I don't exactly live for these moments - no runner really does - but they're the kind of  struggles you have to face if you want to complete most races. And the one thing I always tell myself to get through those rough moments is it's a long race.

Moments of doubt, struggles and even times you want to quit are all part of any long challenge.

That, surprisingly, is also what got my through the worst losing streak I've endured in poker.

It lasted months, and I blamed it on many things, and they all played a part. I had to learn to adjust to the evolving aggressive nature of today's online poker game. In any ring game I'd play on PokerStars, I'd get put to the test lots of times, and many times i failed because I didn't believe in my own tight style and shoved at the wrong times. I also would play while frustrated, or I'd play to chase losses, or I'd play simply because I thought I had to rather than because I wanted to.

But the biggest cause to the streak, I believe, was my insistence on ending it.

Every time I recorded yet another losing session, I'd shake my head, mope and try again tomorrow. I wasn't in the right frame of mind to play. I'd be inpatient, let missed draws eat me alive and, worst of all, make bad calls in the hopes of finally winning some money.
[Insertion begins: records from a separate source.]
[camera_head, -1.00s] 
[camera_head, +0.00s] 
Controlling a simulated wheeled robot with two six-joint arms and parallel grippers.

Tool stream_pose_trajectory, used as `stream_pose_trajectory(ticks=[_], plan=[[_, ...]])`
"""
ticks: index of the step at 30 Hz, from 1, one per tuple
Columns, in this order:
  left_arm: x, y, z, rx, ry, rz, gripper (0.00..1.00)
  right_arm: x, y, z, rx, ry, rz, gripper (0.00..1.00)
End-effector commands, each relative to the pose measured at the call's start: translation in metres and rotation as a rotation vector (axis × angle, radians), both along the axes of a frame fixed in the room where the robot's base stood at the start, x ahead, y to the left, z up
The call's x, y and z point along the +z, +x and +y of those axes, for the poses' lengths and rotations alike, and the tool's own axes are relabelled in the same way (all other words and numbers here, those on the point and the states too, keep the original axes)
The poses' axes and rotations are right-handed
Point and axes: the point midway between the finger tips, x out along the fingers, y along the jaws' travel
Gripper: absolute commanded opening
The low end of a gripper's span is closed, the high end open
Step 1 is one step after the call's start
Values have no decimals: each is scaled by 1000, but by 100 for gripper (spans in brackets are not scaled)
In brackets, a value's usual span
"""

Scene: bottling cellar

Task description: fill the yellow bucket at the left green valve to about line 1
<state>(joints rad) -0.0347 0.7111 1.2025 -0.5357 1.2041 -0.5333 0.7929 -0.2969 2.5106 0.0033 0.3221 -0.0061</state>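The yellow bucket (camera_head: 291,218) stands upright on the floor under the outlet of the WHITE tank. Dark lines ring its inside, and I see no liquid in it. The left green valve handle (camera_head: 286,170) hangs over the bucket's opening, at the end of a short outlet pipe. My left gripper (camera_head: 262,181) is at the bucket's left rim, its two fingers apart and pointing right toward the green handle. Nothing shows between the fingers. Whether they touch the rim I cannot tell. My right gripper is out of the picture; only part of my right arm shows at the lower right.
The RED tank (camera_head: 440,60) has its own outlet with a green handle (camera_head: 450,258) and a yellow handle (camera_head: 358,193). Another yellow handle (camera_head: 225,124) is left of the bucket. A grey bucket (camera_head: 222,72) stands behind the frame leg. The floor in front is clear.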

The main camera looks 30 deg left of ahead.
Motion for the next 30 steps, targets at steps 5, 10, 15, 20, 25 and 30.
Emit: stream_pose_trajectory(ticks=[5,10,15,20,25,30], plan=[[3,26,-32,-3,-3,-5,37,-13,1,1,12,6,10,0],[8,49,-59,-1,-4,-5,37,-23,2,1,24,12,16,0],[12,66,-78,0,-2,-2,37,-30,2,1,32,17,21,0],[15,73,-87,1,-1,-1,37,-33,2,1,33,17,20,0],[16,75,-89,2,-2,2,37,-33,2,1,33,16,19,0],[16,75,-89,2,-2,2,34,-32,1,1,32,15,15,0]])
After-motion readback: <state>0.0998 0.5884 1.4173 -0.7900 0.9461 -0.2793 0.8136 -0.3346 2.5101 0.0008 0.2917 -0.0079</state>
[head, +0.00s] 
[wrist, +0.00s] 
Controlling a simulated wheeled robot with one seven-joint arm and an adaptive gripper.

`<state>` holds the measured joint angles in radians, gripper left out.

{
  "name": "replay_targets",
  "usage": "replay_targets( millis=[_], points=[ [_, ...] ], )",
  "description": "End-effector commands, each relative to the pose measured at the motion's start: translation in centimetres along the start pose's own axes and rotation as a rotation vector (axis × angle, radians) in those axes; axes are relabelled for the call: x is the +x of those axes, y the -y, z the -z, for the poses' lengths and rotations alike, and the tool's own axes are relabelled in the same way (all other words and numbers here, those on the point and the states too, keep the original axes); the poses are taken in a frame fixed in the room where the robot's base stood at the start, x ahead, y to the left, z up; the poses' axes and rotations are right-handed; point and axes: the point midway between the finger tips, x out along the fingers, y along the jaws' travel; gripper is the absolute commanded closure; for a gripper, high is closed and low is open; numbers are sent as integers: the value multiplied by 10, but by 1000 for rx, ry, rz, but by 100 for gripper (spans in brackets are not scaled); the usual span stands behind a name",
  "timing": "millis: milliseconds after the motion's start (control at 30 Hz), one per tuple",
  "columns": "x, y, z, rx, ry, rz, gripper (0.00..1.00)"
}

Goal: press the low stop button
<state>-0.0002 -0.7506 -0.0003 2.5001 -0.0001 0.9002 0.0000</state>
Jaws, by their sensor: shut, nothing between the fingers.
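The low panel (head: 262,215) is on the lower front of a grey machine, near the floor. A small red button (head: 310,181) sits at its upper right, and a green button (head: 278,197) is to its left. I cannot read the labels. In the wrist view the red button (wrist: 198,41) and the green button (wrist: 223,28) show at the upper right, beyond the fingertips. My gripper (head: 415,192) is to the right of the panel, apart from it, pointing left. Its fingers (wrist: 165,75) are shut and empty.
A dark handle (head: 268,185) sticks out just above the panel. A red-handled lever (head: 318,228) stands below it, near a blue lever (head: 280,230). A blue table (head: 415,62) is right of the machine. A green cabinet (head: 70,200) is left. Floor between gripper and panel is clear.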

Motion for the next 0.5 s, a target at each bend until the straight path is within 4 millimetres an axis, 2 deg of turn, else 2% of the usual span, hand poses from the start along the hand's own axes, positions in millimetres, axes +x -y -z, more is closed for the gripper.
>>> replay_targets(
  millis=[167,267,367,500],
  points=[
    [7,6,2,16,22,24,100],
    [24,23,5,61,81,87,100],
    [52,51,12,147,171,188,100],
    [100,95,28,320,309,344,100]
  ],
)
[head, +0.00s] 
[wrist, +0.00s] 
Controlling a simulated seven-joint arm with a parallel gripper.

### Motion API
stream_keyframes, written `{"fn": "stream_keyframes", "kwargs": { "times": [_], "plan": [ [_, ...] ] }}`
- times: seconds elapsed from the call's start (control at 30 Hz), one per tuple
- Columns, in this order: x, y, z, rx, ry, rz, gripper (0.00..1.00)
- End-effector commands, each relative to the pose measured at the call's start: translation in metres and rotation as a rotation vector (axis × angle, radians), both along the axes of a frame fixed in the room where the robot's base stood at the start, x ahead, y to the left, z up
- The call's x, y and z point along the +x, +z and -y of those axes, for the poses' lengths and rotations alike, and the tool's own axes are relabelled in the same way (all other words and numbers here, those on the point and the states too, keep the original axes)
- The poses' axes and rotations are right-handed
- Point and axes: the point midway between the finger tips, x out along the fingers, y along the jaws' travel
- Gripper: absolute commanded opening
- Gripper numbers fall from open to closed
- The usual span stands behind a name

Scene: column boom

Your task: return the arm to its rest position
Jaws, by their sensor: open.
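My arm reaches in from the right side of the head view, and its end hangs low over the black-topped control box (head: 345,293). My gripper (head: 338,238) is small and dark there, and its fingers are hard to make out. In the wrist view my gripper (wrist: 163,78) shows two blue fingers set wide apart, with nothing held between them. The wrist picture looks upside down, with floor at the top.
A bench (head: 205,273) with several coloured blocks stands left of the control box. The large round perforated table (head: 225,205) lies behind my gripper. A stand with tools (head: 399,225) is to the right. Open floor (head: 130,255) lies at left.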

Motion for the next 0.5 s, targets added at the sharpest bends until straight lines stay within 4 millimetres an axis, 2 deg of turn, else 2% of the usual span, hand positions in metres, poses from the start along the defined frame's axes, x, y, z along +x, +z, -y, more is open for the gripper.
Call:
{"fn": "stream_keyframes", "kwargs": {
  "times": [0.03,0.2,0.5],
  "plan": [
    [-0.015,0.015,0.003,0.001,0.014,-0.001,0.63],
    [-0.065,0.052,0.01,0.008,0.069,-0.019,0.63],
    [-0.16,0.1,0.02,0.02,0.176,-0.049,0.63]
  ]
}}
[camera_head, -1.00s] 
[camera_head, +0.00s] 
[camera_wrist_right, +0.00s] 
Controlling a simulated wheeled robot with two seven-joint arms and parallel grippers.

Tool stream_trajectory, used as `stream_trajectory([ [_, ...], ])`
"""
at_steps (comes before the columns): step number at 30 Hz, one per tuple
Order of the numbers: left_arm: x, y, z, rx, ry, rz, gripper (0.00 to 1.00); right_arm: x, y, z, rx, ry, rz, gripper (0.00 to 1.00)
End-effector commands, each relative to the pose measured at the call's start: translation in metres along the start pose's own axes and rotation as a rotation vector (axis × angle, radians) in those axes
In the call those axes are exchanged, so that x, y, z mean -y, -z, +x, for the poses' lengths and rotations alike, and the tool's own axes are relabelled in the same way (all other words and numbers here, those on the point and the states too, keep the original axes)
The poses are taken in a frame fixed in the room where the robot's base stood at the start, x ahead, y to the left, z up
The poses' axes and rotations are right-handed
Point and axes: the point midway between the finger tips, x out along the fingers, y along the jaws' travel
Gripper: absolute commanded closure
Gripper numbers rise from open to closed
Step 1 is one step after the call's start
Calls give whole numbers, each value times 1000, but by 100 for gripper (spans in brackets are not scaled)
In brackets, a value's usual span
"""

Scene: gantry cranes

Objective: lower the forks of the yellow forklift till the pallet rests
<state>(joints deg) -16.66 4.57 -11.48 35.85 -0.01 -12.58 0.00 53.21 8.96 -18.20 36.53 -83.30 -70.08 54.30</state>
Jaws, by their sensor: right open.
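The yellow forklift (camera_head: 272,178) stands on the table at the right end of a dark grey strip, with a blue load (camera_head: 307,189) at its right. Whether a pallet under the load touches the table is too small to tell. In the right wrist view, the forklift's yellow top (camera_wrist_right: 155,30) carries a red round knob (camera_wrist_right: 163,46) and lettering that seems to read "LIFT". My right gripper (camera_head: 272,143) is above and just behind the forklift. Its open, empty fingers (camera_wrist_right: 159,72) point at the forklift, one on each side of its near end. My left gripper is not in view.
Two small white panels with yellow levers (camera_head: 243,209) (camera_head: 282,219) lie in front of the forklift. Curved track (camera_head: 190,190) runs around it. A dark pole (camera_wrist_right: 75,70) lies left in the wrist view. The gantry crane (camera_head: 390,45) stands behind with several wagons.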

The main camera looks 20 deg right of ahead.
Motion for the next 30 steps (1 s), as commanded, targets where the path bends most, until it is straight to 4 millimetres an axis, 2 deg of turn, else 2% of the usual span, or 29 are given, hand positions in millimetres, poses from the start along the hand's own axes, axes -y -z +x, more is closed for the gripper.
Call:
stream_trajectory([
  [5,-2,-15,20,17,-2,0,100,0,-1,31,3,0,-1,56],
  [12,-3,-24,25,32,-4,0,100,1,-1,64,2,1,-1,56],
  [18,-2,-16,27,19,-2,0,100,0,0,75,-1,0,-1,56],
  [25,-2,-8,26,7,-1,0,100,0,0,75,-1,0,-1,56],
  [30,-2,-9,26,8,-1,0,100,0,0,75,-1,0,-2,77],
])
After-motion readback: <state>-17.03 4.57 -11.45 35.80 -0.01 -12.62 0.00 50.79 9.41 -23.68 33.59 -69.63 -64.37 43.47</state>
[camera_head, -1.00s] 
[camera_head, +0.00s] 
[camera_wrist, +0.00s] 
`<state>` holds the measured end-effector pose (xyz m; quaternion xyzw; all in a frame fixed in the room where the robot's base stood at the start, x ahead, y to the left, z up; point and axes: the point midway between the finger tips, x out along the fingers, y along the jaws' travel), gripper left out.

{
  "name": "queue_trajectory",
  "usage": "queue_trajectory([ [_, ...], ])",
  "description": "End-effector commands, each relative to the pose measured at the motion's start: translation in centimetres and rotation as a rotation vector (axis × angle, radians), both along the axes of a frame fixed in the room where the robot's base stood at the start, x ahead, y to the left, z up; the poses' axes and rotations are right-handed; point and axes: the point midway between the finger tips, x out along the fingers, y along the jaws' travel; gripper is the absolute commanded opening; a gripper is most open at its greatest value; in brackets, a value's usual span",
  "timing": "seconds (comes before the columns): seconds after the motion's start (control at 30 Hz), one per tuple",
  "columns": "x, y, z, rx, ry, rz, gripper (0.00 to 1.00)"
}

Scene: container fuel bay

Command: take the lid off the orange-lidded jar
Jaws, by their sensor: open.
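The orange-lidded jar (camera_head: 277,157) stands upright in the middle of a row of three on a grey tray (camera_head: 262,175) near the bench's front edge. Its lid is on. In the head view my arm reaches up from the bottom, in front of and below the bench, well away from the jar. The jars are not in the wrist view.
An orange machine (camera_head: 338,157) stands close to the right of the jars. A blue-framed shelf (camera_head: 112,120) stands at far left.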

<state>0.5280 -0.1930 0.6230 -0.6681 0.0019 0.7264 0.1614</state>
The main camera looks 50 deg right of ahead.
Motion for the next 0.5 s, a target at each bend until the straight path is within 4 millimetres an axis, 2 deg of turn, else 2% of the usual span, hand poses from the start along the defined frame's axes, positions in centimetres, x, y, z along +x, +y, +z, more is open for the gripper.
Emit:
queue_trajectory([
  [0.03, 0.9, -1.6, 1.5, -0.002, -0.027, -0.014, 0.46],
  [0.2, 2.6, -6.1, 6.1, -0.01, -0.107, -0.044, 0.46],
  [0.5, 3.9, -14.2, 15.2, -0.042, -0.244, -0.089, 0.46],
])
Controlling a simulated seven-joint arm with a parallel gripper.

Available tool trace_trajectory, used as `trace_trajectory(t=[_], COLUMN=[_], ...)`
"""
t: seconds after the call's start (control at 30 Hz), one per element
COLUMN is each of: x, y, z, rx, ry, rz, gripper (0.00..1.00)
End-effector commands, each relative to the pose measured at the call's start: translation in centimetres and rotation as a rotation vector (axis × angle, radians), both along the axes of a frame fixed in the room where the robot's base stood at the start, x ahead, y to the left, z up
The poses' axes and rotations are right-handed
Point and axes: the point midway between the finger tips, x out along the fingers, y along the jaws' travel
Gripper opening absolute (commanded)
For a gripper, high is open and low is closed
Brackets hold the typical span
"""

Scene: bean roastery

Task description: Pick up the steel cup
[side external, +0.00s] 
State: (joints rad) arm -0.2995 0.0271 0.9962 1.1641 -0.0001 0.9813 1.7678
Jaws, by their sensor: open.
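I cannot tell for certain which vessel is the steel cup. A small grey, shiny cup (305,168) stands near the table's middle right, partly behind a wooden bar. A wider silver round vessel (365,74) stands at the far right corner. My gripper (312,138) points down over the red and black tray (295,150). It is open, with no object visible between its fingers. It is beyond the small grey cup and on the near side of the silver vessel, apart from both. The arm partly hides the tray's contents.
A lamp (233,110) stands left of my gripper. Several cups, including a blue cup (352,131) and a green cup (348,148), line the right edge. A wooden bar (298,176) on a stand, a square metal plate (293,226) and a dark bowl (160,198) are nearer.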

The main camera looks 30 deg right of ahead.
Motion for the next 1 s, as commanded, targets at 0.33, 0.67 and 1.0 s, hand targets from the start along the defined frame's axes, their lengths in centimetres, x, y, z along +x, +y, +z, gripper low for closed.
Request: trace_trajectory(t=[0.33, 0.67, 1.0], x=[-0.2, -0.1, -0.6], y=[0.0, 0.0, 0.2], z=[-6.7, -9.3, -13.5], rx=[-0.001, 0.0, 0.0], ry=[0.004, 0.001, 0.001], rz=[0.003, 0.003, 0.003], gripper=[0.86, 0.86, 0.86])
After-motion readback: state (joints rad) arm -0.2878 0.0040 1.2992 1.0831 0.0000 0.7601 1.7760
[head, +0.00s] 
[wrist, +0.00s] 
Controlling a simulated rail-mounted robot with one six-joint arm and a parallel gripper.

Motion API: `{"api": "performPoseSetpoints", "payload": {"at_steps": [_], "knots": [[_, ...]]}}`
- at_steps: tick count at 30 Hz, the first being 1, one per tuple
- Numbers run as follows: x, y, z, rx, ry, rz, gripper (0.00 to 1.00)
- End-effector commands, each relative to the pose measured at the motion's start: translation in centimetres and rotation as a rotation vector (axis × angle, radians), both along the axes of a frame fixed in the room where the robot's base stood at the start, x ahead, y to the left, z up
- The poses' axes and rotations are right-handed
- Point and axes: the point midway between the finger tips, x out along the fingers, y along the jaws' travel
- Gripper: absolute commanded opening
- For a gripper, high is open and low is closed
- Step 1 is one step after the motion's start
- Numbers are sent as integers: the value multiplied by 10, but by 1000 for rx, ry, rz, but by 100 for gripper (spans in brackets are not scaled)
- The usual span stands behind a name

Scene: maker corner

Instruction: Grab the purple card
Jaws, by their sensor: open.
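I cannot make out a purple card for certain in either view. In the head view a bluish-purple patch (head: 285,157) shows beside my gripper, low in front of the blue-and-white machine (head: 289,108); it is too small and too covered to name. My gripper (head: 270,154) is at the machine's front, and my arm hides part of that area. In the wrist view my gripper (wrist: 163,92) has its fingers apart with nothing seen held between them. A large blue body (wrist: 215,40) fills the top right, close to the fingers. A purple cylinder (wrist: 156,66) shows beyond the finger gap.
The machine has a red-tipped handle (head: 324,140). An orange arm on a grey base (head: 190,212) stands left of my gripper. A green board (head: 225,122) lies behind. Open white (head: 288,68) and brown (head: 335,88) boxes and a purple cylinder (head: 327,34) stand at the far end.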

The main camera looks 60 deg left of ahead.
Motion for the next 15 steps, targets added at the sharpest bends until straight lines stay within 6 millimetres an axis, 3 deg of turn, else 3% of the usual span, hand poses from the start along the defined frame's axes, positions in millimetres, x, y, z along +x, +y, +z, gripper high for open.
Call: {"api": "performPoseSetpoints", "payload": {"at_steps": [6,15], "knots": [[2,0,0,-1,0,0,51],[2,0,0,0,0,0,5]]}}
Patience used to be my best trait, and I lost it.

What I forgot to tell myself was poker really is one long session, especially if you play cash games, as I do. I forgot to tell myself that I was still a winning player in my lifetime, even if I wasn't for this year. I forgot to realize that I should have expected a change in fortune after it was, to be honest, so good for so long.

I've never believed in real losing streaks. It seems strange to think that otherworldly forces are conspiring to straight your sets, flush your straights and destroy your overpairs. Sure, we all run bad every once in a while, but it's our actions that determine what happens after we have a losing session.

You can either continue with the bad habits, or tell yourself that things will get better, as they always will in every session, and breathe deep, just as you would through a bad mile up a steep hill.